Biles’ personality is unique among elite gymnasts. Gymnastics bills itself as the “toughest sport in the world,” and implied in that billing is that its athletes work longer and harder than those in other sports. It’s rare to encounter a gymnast with an innate sense of moderation, one who knows when to push and, perhaps more significantly, when to pull back.

“I think that her personality does not fall into the mold of what you would expect an elite athlete to be,” Boorman said. “She’s dedicated and she’s driven, but not to a degree that she’s going to miss out on other things in her life.” Biles is dedicated to gymnastics — she trains 32 hours a week, after all — but she’s no zealot. And neither are her parents. “Martha wants the girls to practice all the time,” her father said. “I'm going to take Simone on vacation as often as I can. They need to get away.”

This attitude is in stark contrast to what you hear from other elite gymnasts and their families when discussing the sacrifices they’ve made for the sport. One of the most common complaints is that they’re not able to go on vacations together since the girls rarely get more than a day or two off from training. Not so with Biles and her family, said Boorman. “She’s not like, ‘I will not miss a day of gym.’ She’ll be like, ‘Can I please have two days off in a row?’”

To think about Biles and the upcoming games in Rio is to feel simultaneously confident and insecure. Her fans don’t have to fear that she’ll be bettered on technical grounds: She’s so dominant she can win with a fall. But that doesn’t mean they don’t have any concerns.

“People comment on my pictures, ‘Stay healthy,’” she told me, referring to the notes fans leave on her Instagram — a pressure Dominique Moceanu certainly didn’t have to face 20 years ago. She admitted their comments scare her a bit, but she doesn’t share their anxiety. “I feel great. I’ve been healthy these past years. Don’t jinx it.”

At 2015 national championships, I asked Rhonda Faehn, the current senior vice president of the women’s program, what the team would look like without Biles on it. What if she got injured? “I won’t let my mind go that route,” she said.

After all, Biles could be key to the U.S.'s success. A couple of months later, at the 2015 world championships, gymnastics blogger Lauren Hopkins pointed out how vital Biles’ scores are to the current dominance of the U.S. program. “Between 2014 and 2015, the U.S. team improved their finals score by about two points. Of these two points, seven tenths came from Biles with the other 1.3 divided among the other four gymnasts,” she wrote.

Biles won’t speak so loftily about herself — she says things like, “If I make the Olympic team” — but even she seems to grasp how important she is to the U.S. program. During the choreography session, Boorman and Zito joked with her about representing Belize at the upcoming Olympics. Like the rest of her siblings, Biles is also a citizen of the Central American country where their mother Nellie was born and raised.

I pointed out that USA Gymnastics probably wouldn’t agree to release her to compete. In order to change national affiliation, gymnasts face obstacles like being released by the last federation they competed for and waiting at least a year before representing the new country. The wait is even longer if your previous federation refuses to quit you.

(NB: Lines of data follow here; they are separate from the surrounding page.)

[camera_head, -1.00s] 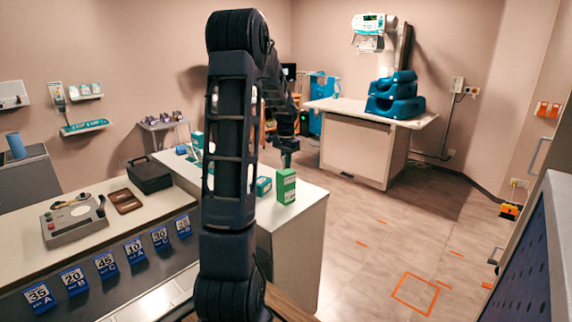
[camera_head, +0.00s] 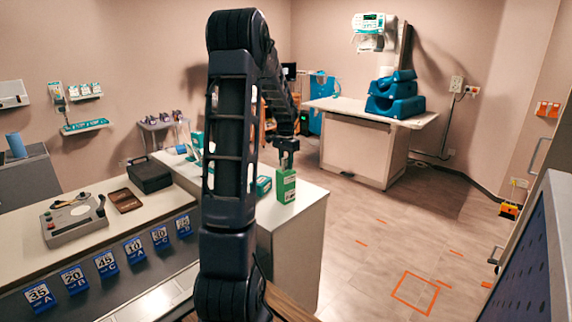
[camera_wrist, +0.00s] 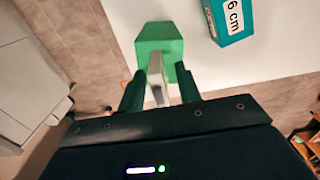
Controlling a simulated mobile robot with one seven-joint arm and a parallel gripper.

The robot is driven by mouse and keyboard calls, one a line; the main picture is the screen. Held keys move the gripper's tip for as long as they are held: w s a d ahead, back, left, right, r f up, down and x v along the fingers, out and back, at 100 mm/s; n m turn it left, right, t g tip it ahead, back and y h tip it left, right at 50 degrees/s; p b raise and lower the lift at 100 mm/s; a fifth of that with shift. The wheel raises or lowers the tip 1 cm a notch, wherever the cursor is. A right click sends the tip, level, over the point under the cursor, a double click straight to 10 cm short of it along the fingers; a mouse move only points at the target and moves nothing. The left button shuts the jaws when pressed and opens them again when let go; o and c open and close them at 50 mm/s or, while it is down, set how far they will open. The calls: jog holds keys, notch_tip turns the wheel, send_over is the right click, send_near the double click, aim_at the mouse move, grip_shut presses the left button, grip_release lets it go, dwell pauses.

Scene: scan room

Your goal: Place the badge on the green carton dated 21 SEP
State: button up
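The green carton (camera_head: 286,188) stands near the right end of the counter. In the wrist view, its green top (camera_wrist: 160,38) lies just beyond my fingers. Its date cannot be read. My gripper (camera_head: 286,158) is directly above the carton, with its two fingers (camera_wrist: 160,92) spread apart. A thin pale piece, apparently the badge (camera_wrist: 157,82), shows nearly edge-on between the fingers and overlaps the carton top in the wrist view. A gap shows between it and the right finger. I cannot tell whether it touches the left finger or rests on the carton.
A teal box (camera_head: 264,186) lies left of the carton; its "6 cm" label shows in the wrist view (camera_wrist: 234,16). My arm hides part of the counter (camera_head: 312,202). A black case (camera_head: 150,175) and a grey device (camera_head: 73,220) are on the left desk. Floor is open at right.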

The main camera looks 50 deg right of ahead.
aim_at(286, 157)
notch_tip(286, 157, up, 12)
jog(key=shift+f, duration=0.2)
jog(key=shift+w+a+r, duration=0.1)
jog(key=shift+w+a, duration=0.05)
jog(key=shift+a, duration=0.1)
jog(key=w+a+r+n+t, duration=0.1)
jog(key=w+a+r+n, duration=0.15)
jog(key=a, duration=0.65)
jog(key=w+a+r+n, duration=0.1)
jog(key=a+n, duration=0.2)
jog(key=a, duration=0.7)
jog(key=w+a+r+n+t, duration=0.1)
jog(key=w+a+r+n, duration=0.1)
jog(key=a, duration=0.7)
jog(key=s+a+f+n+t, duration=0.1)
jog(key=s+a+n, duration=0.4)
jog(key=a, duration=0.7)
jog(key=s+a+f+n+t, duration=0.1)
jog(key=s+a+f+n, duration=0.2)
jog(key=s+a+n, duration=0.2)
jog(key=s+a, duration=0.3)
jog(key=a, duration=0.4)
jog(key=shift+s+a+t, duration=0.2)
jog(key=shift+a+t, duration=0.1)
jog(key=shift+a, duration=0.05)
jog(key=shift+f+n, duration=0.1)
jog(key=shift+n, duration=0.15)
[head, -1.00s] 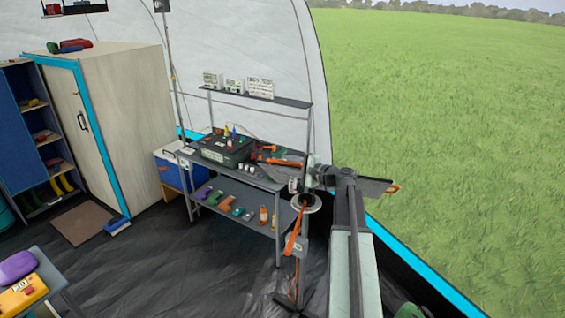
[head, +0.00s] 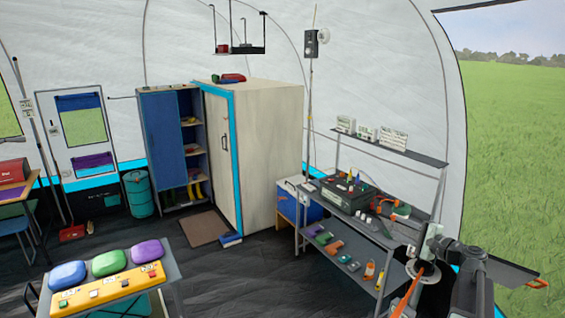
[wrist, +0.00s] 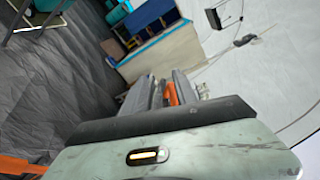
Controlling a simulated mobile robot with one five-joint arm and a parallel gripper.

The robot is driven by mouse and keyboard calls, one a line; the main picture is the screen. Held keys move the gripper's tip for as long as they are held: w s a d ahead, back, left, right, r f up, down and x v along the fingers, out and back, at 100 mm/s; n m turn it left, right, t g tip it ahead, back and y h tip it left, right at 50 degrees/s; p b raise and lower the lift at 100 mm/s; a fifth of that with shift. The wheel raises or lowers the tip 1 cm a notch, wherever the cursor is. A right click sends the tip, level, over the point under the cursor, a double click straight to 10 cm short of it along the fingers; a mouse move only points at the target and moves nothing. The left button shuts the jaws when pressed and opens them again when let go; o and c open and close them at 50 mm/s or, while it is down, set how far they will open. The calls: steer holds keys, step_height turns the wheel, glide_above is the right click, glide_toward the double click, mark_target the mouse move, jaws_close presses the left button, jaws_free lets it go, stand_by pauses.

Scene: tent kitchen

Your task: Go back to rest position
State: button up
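My gripper (head: 430,242) is at the lower right of the head view, at the end of my dark arm. It is beside the right end of the metal workbench (head: 388,241). Its fingertips are too small there to tell whether they are apart. In the wrist view, my pale wrist housing fills the bottom. No held object can be made out.
The bench carries a dark case (head: 347,196) and tools, with meters on its upper shelf (head: 392,149). A wooden cabinet (head: 270,150) stands left of it. A small table (head: 172,269) with a yellow box (head: 108,290) is at lower left. The dark floor between is mostly clear.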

“If I have kids, they’ll probably claim those too,” she joked. If USA Gymnastics has its way, there will be future generations of Bileses in spandex, flipping and twisting for gold.

But first, she has to stay healthy and make it to the Olympics. “They’re already crowning her queen and so many things can happen,” her father said.

One potential roadblock that everyone I spoke to was keenly aware of was the so-called world champion jinx. There’s enough anecdotal data to suggest that making the leap from world to Olympic champion is difficult; in fact, the last female gymnast to do so was Ukrainian Lilia Podkopayeva in 1996. Boorman spoke to me about watching Shawn Johnson, the 2007 world champion, discuss her 2008 Olympic experience finishing second behind Nastia Liukin. “She was doing an interview about how at the Olympics, she was terrified. They showed video clips of her [and] she’s like, ‘I have never been so stressed out and nervous in my entire life.’ I didn’t realize it when it was happening, but when I watch the video now, I can see the fear in her eyes. She looked like she was about to cry.”

Nellie also worried about the pressure her daughter would soon face. “I don’t even want to be her,” she told me. “If — not if, when she pulls it off, I’m going to absolutely break down and cry. It’s just going to be a meltdown for me. I know what she goes through. It’s just so much.”

Biles, for her part, seems less worried, at least outwardly, about the media attention and pressure. In a conference call in March, she told reporters, “I’ve never been to the Olympics so I don’t know what to expect. It’s better for me, just like my first worlds. … My third worlds, I knew what it was like so I was like, Oh my goodness. But this is my first Olympics, and not knowing what to expect is good for me.” It’s a neat little mental trick she’s trying to pull off, to find the common thread between the Olympics and her favorite competition to date in order to relieve some of the mounting pressure.

And it seems to be working. At the Pacific Rim Gymnastics Championships, her 2016 debut, Biles was absolutely stellar. She showed an upgraded vault, which will probably assure her the vault gold in Rio. Her bar routine — once her worst event — was effortless; her beam surefooted. Biles, who is often quoted as saying that she tries to “break the beam” when she competes, stamped the apparatus into submission. Each solid landing produced a reassuring thud. Her routine both looked and sounded secure, a treat for at least two senses. At the end, Biles stuck her full-twisting double back dismount with so much height to spare so you could imagine, at least for a split second, what it would look like with another twist in there.

Then there was her floor, the samba-inspired routine she first learned back in January. It had all of her trademark moments: the stratospheric tumbling, the stuck landings, the playful Marilyn Monroe–style femininity when she mimes an “Oh!” with her hand over her mouth. The edges of the routine had been smoothed out, just as they had been when Biles was a rough junior trickster. Biles hadn’t quite yet reached passista levels of sultriness, but maybe you can only truly become one when you’re dancing in Brazil. •

CORRECTION

A previous version of this story misstated how many years ago Dominique Moceanu competed in the Olympics.